The carbon price will start on 1 July, 2012, with a three-year fixed-price period, with a starting carbon price at $23 a tonne of CO2 emissions.

Mr Fanous was speaking on the release of a Moody’s report analysing the effects of the proposed carbon price, announced by Prime Minister Julia Gillard on July 10.

The report said the sectors that would be most affected were airlines, steel, coal-based mining, petroleum, chemicals, metals manufacturing, and building products.

The domestic aviation sector was likely to be one of the worst hit, given the possibility of a subsequent increase in domestic jet fuel costs.

It says Qantas Airways – which Moody’s rates as Baa2/negative – may face further challenges as it had limited headroom within its rating.

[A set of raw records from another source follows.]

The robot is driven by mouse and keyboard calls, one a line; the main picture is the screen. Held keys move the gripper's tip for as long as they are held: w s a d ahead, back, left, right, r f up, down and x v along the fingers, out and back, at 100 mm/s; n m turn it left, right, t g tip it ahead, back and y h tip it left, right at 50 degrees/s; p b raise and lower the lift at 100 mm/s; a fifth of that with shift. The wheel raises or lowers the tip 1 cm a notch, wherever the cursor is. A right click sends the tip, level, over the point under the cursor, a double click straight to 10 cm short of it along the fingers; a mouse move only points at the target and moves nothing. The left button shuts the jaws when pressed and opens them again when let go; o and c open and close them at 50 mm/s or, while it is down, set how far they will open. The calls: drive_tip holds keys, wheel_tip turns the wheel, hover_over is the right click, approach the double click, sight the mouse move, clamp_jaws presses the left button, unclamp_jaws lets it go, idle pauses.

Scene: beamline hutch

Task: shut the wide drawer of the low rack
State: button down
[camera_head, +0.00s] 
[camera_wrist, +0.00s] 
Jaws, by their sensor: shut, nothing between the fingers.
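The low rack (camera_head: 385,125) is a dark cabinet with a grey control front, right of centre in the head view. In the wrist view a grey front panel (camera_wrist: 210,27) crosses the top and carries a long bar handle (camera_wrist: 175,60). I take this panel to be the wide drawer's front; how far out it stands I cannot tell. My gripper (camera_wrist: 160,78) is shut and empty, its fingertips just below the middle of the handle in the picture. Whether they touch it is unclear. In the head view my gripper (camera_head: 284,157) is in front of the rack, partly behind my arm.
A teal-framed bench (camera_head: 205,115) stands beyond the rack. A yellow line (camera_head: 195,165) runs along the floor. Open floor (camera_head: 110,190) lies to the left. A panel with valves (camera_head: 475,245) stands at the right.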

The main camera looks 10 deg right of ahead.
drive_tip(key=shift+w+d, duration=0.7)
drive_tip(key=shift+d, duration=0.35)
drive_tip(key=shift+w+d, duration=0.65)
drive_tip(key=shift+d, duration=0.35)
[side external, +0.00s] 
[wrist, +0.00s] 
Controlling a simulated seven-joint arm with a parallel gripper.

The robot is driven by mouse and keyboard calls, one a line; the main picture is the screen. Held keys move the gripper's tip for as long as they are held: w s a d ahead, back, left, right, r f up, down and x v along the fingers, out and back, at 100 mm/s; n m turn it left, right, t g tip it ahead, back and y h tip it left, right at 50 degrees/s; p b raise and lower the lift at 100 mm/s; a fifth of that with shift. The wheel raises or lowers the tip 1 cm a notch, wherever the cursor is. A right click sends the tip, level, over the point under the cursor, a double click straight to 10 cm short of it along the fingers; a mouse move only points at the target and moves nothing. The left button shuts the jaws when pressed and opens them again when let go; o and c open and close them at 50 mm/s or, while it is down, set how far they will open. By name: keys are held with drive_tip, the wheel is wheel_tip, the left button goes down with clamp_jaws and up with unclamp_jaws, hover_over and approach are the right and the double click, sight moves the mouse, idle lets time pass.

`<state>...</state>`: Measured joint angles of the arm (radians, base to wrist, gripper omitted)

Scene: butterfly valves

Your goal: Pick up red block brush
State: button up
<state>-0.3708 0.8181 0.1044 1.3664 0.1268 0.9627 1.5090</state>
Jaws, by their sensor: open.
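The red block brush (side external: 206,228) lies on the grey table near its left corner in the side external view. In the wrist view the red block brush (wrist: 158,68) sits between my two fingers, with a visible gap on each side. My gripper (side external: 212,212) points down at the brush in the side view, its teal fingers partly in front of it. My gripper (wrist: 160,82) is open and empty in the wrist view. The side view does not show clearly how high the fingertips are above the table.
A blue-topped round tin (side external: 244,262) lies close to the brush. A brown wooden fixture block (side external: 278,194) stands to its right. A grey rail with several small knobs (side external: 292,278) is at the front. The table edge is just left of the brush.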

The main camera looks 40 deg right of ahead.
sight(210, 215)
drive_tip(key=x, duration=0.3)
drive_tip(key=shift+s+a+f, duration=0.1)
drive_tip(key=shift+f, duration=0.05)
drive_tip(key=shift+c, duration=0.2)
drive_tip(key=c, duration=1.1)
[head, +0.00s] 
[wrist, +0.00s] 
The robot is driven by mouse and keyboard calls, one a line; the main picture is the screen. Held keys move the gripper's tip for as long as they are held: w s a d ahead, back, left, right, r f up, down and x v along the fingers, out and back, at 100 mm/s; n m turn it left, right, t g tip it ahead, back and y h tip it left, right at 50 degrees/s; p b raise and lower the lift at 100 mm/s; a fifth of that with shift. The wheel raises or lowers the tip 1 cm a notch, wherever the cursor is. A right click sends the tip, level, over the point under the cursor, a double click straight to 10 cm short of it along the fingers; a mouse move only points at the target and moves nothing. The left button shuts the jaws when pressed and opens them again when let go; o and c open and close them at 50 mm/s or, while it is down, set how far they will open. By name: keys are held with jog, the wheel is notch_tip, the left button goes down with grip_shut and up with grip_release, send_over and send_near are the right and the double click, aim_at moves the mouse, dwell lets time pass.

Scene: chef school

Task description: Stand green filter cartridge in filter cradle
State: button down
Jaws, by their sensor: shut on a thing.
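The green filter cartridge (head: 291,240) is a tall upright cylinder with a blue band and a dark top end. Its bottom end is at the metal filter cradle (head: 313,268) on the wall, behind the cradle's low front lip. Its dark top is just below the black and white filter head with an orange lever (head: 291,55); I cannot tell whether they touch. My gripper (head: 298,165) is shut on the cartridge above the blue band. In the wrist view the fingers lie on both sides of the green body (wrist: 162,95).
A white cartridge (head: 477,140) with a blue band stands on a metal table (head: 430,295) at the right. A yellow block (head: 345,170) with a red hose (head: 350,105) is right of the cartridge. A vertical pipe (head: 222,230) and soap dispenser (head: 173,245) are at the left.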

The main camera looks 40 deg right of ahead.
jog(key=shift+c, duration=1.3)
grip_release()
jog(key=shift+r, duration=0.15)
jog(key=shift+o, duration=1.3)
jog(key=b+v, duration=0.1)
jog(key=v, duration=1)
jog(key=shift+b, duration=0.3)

“Although Qantas has indicated its intention to fully pass through the impact of the carbon price to its customers, its ability to preserve domestic travel activity, particularly leisure travel, at current levels remains uncertain and the tax will add to current operating pressures,” Mr Fanous said.

Other key rated issuers in the affected sectors include Alcoa of Australia, BHP Billiton, Rio Tinto, Boral, Woodside Petroleum Ltd and Incitec Pivot.

The Moody’s report noted the credit implication on individual companies would take time to evolve as the situation would also depend on the indirect cost of carbon being passed down the supply line to issuers, and on the overall impact the proposed scheme would have on consumer and business spending.

Mitigating measures companies implemented to counter the negative effect of the carbon price could also have a mitigating effect on the carbon price.

Rival agency Standard & Poor’s Ratings Services said the carbon price would have no immediate effect on its ratings of Australian energy companies.

It said the long-term effect of the tax on market competitiveness would differ between sectors.

“Companies that are solely focused on generation are likely to face more immediate challenges during the transition period, especially carbon-intensive coal generators and companies with near-term refinancing requirements,” Standard & Poor’s said in a statement on Wednesday.

“We expect that the industry as a whole will be able to substantially pass through additional costs, as evidenced by recent regulatory outcomes that specifically enable companies to do so.”

Standard & Poor’s said the management of these factors would be important for the medium-to-long term competitiveness of these companies, and therefore their rating stability.